This change is thought to hit hardest the graduates on low and middle incomes close to the earnings threshold.

The current student loans were put in place in 2012. Even though back then the government pledged that from April 2017, the £21,000 figure would be raised each year in line with average earnings, it now intends to freeze this threshold at £21,000 until April 2021 at the earliest, despite recent strong opposition.

Students in Debt

‘Students in Debt’ event, Goldsmiths University

“This increases the financial commitment of borrowers to repaying their loans,” says the report from the Department for Business, Innovation and Skills.

Sorana Vieru, NUS vice-president for higher education explains that this means “graduates would end up paying more each month than the loan scheme previously promised and publicised when students took out the loan.”

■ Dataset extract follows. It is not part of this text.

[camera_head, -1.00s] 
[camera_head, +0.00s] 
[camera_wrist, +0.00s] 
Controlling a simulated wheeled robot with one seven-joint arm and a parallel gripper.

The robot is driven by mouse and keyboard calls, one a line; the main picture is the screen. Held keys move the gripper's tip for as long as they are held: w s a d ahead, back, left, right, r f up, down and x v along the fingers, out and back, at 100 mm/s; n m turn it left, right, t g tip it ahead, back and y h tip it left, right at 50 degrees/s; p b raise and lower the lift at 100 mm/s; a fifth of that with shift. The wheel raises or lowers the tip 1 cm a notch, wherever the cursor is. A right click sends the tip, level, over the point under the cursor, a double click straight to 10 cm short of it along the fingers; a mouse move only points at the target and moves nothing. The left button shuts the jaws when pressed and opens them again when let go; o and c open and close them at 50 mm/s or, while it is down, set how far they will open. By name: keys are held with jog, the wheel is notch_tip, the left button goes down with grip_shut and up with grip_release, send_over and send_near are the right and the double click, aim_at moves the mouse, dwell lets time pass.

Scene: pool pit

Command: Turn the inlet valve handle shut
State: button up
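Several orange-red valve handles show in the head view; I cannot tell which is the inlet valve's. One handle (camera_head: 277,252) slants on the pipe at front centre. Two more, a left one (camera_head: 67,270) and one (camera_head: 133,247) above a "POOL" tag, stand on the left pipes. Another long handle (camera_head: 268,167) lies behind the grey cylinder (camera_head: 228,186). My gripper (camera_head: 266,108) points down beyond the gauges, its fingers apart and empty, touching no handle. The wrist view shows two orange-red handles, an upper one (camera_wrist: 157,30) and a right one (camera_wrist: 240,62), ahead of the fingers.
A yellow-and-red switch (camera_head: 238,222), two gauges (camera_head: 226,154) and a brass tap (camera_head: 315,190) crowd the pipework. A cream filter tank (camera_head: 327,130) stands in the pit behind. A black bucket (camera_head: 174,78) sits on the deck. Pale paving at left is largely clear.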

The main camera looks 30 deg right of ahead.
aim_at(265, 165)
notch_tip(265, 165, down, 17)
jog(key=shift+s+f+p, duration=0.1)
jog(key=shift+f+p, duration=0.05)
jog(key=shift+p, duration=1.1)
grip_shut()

Students are the new targets for the market created for Higher Education which offers loans to pay possibly until their 50s. Due to limited income, most students depend on credits, overdrafts, credit cards and payday loans to access higher education.

The Student Loans 2011-2012 contract states: “You must agree to repay your loan in line with the regulations that apply at the time the repayments are due and as they are amended. The regulations may be replaced by later regulations.”

“Projections for home students starting their degree in 2016/2017 are average debt levels of £40,500 and £53,000 including maintenance loans for a three year course,” said Johnna Montgomerie from PERC, speaking at the ‘Students in Debt’ event organized by Goldsmiths University of London.

Also according to Montgomerie: “Debt creates a future where you are always paying for the past.”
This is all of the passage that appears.